# TASK DIRECTIONS
Copy out every line of the records where the string "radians" occurs.

# INFORMATION GIVEN
══════════════════════════════

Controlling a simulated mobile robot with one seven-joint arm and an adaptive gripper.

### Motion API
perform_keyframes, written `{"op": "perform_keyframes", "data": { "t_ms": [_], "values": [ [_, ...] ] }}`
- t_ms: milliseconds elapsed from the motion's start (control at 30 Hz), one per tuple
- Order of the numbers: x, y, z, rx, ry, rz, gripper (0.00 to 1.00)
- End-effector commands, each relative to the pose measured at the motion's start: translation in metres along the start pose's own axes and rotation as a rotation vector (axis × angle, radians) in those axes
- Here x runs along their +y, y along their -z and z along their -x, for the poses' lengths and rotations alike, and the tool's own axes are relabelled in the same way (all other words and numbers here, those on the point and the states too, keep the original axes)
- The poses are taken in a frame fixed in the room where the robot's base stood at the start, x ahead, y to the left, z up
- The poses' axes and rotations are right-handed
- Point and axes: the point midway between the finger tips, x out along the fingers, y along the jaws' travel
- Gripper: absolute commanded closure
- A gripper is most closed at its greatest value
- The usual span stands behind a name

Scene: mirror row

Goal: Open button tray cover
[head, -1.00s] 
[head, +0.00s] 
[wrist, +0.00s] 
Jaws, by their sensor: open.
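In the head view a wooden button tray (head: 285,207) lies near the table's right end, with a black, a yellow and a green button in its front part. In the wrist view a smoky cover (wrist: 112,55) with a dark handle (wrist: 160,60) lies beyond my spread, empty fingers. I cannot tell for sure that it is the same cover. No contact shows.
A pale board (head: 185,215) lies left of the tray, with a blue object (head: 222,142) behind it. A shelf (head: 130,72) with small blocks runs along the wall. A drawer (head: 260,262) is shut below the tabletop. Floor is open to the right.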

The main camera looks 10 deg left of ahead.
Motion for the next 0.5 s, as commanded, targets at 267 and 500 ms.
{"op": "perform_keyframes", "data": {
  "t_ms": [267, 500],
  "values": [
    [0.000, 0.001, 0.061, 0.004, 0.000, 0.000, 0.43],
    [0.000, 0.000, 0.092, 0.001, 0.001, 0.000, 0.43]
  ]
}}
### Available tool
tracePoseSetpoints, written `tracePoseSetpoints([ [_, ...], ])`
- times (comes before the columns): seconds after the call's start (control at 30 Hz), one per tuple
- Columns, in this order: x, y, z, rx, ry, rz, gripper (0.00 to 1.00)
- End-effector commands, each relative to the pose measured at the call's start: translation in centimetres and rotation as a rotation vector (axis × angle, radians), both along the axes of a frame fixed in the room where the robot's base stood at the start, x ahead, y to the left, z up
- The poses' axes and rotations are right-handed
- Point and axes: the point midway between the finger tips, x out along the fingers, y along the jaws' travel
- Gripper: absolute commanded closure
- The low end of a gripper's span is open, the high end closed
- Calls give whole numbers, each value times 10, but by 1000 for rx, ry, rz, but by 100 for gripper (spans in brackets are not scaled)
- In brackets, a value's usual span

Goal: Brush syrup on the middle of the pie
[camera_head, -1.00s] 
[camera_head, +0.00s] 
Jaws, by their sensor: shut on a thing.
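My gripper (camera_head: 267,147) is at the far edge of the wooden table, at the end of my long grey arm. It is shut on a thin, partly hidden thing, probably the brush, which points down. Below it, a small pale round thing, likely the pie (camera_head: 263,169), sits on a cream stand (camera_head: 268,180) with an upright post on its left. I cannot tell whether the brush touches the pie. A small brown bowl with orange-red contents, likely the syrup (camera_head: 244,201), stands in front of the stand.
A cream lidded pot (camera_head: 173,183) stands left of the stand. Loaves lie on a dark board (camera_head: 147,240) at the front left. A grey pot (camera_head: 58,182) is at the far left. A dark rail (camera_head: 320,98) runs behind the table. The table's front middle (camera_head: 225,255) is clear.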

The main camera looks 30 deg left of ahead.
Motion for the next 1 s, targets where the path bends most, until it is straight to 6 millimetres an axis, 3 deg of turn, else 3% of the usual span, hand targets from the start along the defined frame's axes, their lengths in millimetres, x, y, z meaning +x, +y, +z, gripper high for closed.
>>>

══════════════════════════════

# THE RESULT
- End-effector commands, each relative to the pose measured at the motion's start: translation in metres along the start pose's own axes and rotation as a rotation vector (axis × angle, radians) in those axes
- End-effector commands, each relative to the pose measured at the call's start: translation in centimetres and rotation as a rotation vector (axis × angle, radians), both along the axes of a frame fixed in the room where the robot's base stood at the start, x ahead, y to the left, z up

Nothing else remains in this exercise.